■ Exercise goal:
Begin with the first line of the material and copy each line word for word through the line that contains "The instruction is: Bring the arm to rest"; the pictures are left out.

· · ·

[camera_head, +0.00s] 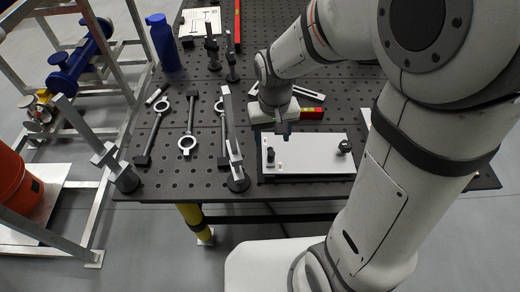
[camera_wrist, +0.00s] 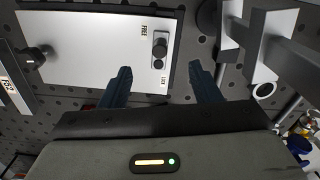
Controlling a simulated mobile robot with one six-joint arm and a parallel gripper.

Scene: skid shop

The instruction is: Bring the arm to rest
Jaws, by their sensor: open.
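My gripper (camera_head: 283,130) hangs low over the back left edge of a white panel (camera_head: 310,160) on the dark perforated table. In the wrist view my gripper (camera_wrist: 160,70) shows two dark fingers spread apart with nothing between them. The white panel (camera_wrist: 90,40) lies beyond the fingers. A small dark latch (camera_wrist: 160,48) on it sits between the words FREE and LOCK, ahead of the gap between the fingertips. A black knob (camera_wrist: 33,57) is at the panel's other end. The fingers appear apart from the latch.
An upright clamp (camera_head: 236,165) stands just left of the panel. Several wrench-like tools (camera_head: 188,130) lie farther left. A blue bottle (camera_head: 164,42) stands at the back left. A pipe rack (camera_head: 85,55) stands beyond the table's left edge.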

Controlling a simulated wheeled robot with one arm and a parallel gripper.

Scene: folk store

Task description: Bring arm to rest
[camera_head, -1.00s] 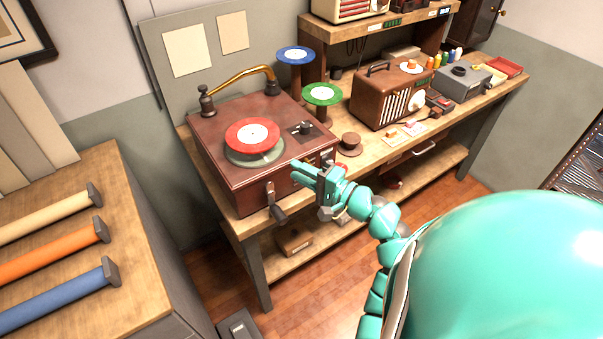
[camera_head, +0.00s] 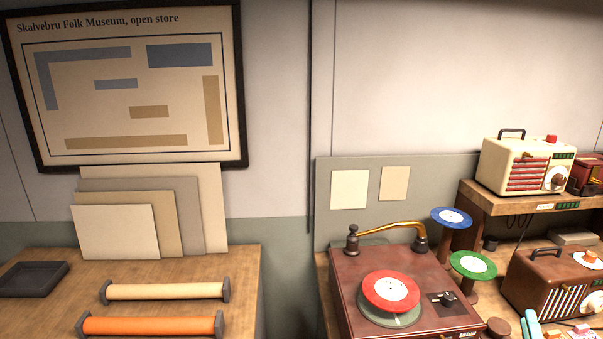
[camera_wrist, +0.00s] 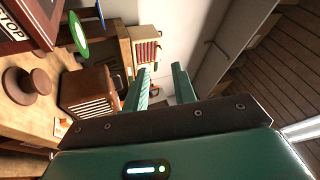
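My gripper (camera_wrist: 160,82) shows two teal fingers apart in the wrist view, with nothing between them. Only a small teal part of my arm or gripper shows at the bottom right edge of the head view, left of the brown radio (camera_head: 556,284). The record player (camera_head: 345,290) stands left of it, with a red record (camera_head: 391,291) on its turntable. In the wrist view the brown radio (camera_wrist: 86,92) lies beyond the fingers to the left, apart from them. Most of my arm is out of view.
A blue record (camera_head: 452,218) and a green record (camera_head: 473,265) sit on stands. A cream radio (camera_head: 525,163) is on the shelf. The left counter (camera_head: 190,262) holds an orange roll (camera_head: 150,326), a cream roll (camera_head: 165,291) and a dark tray (camera_head: 32,279). A brown spool (camera_wrist: 28,84) is near the radio.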

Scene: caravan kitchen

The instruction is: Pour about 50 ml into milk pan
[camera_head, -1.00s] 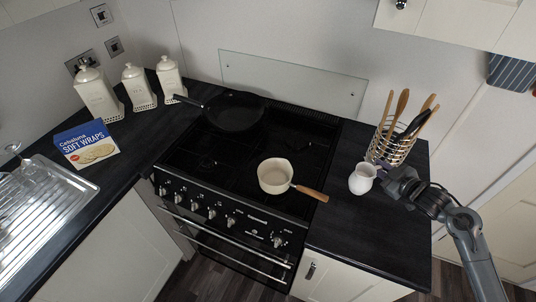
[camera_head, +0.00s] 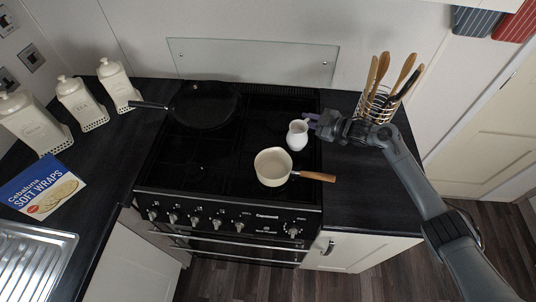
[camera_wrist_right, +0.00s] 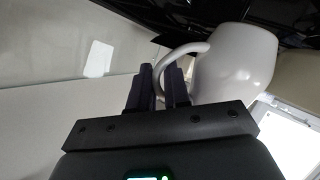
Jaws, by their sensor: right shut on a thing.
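The milk pan (camera_head: 270,168) is cream with a wooden handle pointing right, and it stands on the front right of the black hob. My right gripper (camera_head: 312,121) is shut on the handle of a small white jug (camera_head: 297,135). The jug is held close behind the pan and slightly to its right, roughly upright in the head view. In the right wrist view the jug (camera_wrist_right: 238,68) shows its handle between the fingers (camera_wrist_right: 160,88). What is inside the jug cannot be seen. My left gripper is not in view.
A black frying pan (camera_head: 205,105) sits at the hob's back left. A utensil holder (camera_head: 377,103) with wooden tools stands on the right counter behind my right arm. White canisters (camera_head: 82,103) and a soft wraps box (camera_head: 40,187) are at left. The right counter's front is clear.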

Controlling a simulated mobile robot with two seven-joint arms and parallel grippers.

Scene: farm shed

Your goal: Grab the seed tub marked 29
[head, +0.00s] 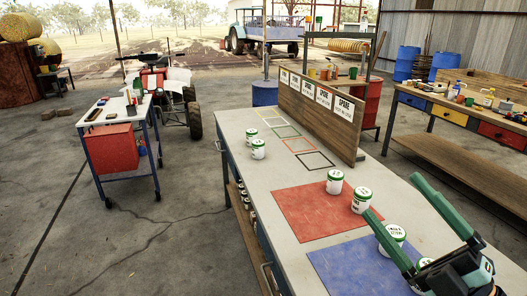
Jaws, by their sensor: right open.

· · ·

■ Written solution:
[camera_head, +0.00s] 
[camera_wrist, +0.00s] 
Controlling a simulated mobile robot with one six-joint arm and a parallel gripper.

Scene: skid shop

The instruction is: Bring the arm to rest

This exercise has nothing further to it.